### What the exercise asks
Retype all material exactly. Pictures stay out of the copy.
# # # #
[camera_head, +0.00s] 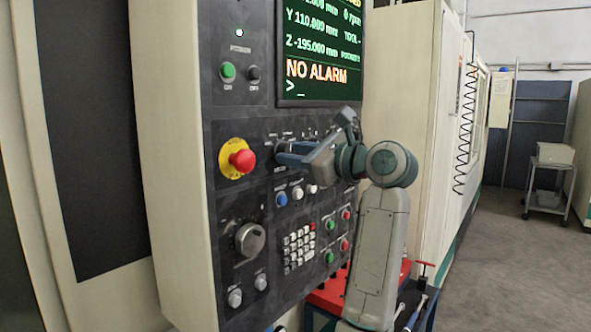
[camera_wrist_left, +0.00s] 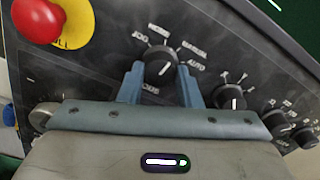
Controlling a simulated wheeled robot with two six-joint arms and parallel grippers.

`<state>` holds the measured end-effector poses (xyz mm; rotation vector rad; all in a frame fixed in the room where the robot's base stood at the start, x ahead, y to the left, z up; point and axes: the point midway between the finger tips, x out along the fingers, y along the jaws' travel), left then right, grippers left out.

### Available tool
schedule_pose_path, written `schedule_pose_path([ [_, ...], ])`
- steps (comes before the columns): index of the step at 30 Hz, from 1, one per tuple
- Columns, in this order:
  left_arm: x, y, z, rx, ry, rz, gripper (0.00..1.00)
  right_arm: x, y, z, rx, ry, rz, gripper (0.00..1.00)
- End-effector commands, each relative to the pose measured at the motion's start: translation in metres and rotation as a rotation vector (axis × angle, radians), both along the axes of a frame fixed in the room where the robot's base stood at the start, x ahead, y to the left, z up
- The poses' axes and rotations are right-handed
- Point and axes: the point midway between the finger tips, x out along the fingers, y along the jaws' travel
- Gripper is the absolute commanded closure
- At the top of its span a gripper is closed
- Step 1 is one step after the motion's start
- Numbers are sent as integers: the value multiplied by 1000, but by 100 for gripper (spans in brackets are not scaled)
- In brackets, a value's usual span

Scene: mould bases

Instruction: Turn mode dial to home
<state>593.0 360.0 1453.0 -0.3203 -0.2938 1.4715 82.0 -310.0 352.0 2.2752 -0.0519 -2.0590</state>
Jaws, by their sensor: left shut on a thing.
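The mode dial (camera_wrist_left: 160,66) is a black round knob on the dark control panel, ringed by white labels such as JOG and AUTO. My left gripper (camera_wrist_left: 160,84) has its two blue fingers on either side of the knob and is shut on it. The knob's white pointer line tilts up and to the right in the left wrist view; I cannot tell exactly which label it meets. In the head view my left gripper (camera_head: 284,154) reaches the panel from the right and hides most of the dial. My right gripper is not in view.
A red emergency stop (camera_head: 242,160) on a yellow ring sits just left of the gripper. More black knobs (camera_wrist_left: 229,97) lie to the right in the wrist view. Coloured buttons (camera_head: 282,199) are below, and the screen (camera_head: 320,50) above reads NO ALARM. A red-topped cart (camera_head: 330,297) stands below.

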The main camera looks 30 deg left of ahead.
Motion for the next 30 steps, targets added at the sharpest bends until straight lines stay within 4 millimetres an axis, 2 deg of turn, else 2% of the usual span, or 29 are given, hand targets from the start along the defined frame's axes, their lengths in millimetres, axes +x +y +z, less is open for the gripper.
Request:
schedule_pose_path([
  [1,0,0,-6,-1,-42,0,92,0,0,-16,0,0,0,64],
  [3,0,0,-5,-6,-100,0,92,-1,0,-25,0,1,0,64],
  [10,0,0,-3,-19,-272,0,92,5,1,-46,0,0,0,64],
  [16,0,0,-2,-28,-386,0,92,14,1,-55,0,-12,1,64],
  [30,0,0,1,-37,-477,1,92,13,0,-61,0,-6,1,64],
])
# # # #
### The solution
[camera_head, +0.00s] 
[camera_wrist_left, +0.00s] 
Controlling a simulated wheeled robot with two six-joint arms and parallel grippers.

`<state>` holds the measured end-effector poses (xyz mm; rotation vector rad; all in a frame fixed in the room where the robot's base stood at the start, x ahead, y to the left, z up; point and axes: the point midway between the finger tips, x out along the fingers, y along the jaws' travel), left then right, grippers left out.

### Available tool
schedule_pose_path, written `schedule_pose_path([ [_, ...], ])`
- steps (comes before the columns): index of the step at 30 Hz, from 1, one per tuple
- Columns, in this order:
  left_arm: x, y, z, rx, ry, rz, gripper (0.00..1.00)
  right_arm: x, y, z, rx, ry, rz, gripper (0.00..1.00)
- End-effector commands, each relative to the pose measured at the motion's start: translation in metres and rotation as a rotation vector (axis × angle, radians), both along the axes of a frame fixed in the room where the robot's base stood at the start, x ahead, y to the left, z up
- The poses' axes and rotations are right-handed
- Point and axes: the point midway between the finger tips, x out along the fingers, y along the jaws' travel
- Gripper is the absolute commanded closure
- At the top of its span a gripper is closed
- Step 1 is one step after the motion's start
- Numbers are sent as integers: the value multiplied by 1000, but by 100 for gripper (spans in brackets are not scaled)
- In brackets, a value's usual span

Scene: mould bases

Instruction: Turn mode dial to home
<state>593.0 360.0 1453.0 -0.3203 -0.2938 1.4715 82.0 -310.0 352.0 2.2752 -0.0519 -2.0590</state>
Jaws, by their sensor: left shut on a thing.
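The mode dial (camera_wrist_left: 160,66) is a black round knob on the dark control panel, ringed by white labels such as JOG and AUTO. My left gripper (camera_wrist_left: 160,84) has its two blue fingers on either side of the knob and is shut on it. The knob's white pointer line tilts up and to the right in the left wrist view; I cannot tell exactly which label it meets. In the head view my left gripper (camera_head: 284,154) reaches the panel from the right and hides most of the dial. My right gripper is not in view.
A red emergency stop (camera_head: 242,160) on a yellow ring sits just left of the gripper. More black knobs (camera_wrist_left: 229,97) lie to the right in the wrist view. Coloured buttons (camera_head: 282,199) are below, and the screen (camera_head: 320,50) above reads NO ALARM. A red-topped cart (camera_head: 330,297) stands below.

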The main camera looks 30 deg left of ahead.
Motion for the next 30 steps, targets added at the sharpest bends until straight lines stay within 4 millimetres an axis, 2 deg of turn, else 2% of the usual span, or 29 are given, hand targets from the start along the defined frame's axes, their lengths in millimetres, axes +x +y +z, less is open for the gripper.
Request:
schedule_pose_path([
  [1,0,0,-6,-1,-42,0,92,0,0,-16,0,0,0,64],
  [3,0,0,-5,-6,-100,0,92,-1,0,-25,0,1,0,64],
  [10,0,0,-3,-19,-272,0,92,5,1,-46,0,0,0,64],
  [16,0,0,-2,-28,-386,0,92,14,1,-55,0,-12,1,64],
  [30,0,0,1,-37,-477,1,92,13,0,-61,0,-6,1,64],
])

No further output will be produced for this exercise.